Cheap funding to bolster buyout deals next year
LONDON: Private equity firms in Europe are set to engage in more deal activity because of increased liquidity in the market and mounting piles of cash, according to JPMorgan Chase & Co.
Buyout firms – which use a mix of debt and equity to finance their acquisitions – have preferred to refinance portfolio companies’ debt using loans or bonds as an alternative to selling their businesses this year.
The balance is likely to shift toward more transactions in 2018, said Daniel Rudnicki, managing director of sponsor leveraged finance for Europe, the Middle East and Africa, at the US bank’s leveraged finance conference in London this week.
“Low interest rates and spreads continue to support high leverage levels and in turn valuations,” Rudnicki said. Year-to-date, the private equity flow has been split about evenly between debt refinancing and mergers and acquisitions (M&As), he said.

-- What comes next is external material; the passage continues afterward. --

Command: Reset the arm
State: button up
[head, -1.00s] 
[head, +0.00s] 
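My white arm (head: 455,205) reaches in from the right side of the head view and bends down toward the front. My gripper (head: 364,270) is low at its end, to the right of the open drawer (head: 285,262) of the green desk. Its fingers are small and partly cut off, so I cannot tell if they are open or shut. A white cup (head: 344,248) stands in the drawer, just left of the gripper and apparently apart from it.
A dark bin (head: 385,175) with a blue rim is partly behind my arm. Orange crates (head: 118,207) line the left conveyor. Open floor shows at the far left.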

Debt raised for M&As and refinancing in Europe this year reached 44.6 billion euros (US $53.8bil) as of August, compared with 33.8 billion euros in the same period last year, according to data compiled by Bloomberg. Loans for M&As represented about 49% of that, the data show.
Though public-to-private deals can be more complicated, private equity firms don’t have the luxury of not looking at these assets in the current market, Rudnicki said. With relatively few companies for sale, private equity companies will need to look at various ways to spend their cash.
In addition, buyout firms had amassed a record US$1.6 trillion in dry powder, funds they’d raised but not deployed, through August, according to data provider Preqin. That’s led to bidding wars.
“We will do deals when we see them,” said Soren Christensen, a partner at Cinven. Although the outcome of “public-to-private and carve outs are harder to predict.”
In the past year, Cinven and Bain Capital spent months fending off private equity rivals and activists in an attempt to buy listed German drugmaker Stada Arzneimittel AG.
Last month, the partners finally succeeded at winning enough shareholders to move forward with their takeover of the company, agreeing to pay most shareholders a premium of nearly 50% from Stada’s share price in December.
Danish payment-services provid- er Nets A/S has also attracted buyout interest, with firms including Permira, Nordic Capital and Hellman & Friedman considering bids, people familiar with the matter said in July.
The environment at the moment is characterised by a small number of large deals that have become disproportionately important. With few deals in the market, private equity firms that miss out on these opportunities are left wondering when the next big opportunity for them to deploy their cash will arise.
“Our pipeline is currently characterised by a smaller number of larger transactions, which compares with a larger number of smaller transactions earlier in the year,” said Mark Danzey, director at KKR Capital Markets.